A 16-way Model 570 with all cores activated to run i5/OS Enterprise Edition and 5250 Enterprise Enablement features costs $2.16m, or about $48 per 5250 CPW. Based on past pricing trends, I was expecting a 13-way i5 Model 570 to cost around $2.5m, or about $70 per 5250 CPW.

To illustrate the benefits of the new pricing scheme against the iSeries Model 8XX, IBM provided me with a table comparing the iSeries Model 890 with the i5 Model 570. With main 64GB of main memory, the Model 890 with 20 cores fully activated for 5250 processing and running i5/OS Enterprise Edition costs $2.2m. But a Model 570 with 10 cores activated and nine of them running i5/OS Enterprise Edition costs 39% less with 12,000 CPWs of green-screen capacity (but 25,500 of overall capacity activated for other work). With all of the nine i5/OS cores dedicated to green-screen work, the cost of the Model 570 rises to $1.7m, but that is still 28% lower than the cost of the Model 890 that does about the same work.

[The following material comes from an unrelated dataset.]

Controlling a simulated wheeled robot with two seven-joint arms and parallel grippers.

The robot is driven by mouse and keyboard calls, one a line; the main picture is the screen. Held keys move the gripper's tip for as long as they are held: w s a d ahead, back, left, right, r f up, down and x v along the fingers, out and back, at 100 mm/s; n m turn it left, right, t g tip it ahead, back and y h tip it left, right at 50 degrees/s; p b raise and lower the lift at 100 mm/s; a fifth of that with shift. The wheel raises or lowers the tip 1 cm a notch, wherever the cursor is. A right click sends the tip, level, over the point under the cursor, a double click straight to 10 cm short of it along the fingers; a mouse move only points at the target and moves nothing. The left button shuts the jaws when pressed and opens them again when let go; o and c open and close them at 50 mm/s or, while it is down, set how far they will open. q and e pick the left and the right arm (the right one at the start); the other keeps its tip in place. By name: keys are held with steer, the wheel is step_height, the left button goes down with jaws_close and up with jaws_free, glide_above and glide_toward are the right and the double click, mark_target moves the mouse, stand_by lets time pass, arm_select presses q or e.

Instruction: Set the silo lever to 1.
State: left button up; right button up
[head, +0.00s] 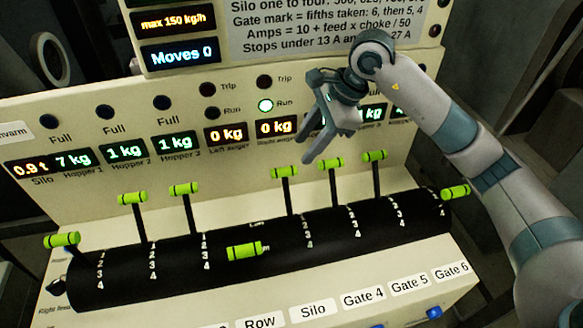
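The silo lever (284,171) seems to be the green-handled one above the Silo label (312,309). It stands raised towards the back panel, with its handle at the top of its black stem. I cannot read exactly which number it points to. My right gripper (312,142) is open and empty, its fingers pointing down and left. It appears above and to the right of the silo lever's handle, apart from it in the picture. My left gripper is not in view.
Other green-handled levers stand close on both sides, including one (332,163) just right of the silo lever. The Row lever (245,250) is swung down towards the front. The black drum (180,265) carries the numbers. The display panel (90,85) rises behind.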

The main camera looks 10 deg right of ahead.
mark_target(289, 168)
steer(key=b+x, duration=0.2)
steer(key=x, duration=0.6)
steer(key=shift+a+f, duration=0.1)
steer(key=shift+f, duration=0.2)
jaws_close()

The question now is whether this will be too complex for the sales reps, business partners, and customers to deal with. My guess is that, given the complexity of Windows and Unix pricing, which is not much friendlier, the fact that the i5 costs less than the iSeries, and allows companies to do more things, will mitigate the fact that this is different and possibly confusing to a lot of people.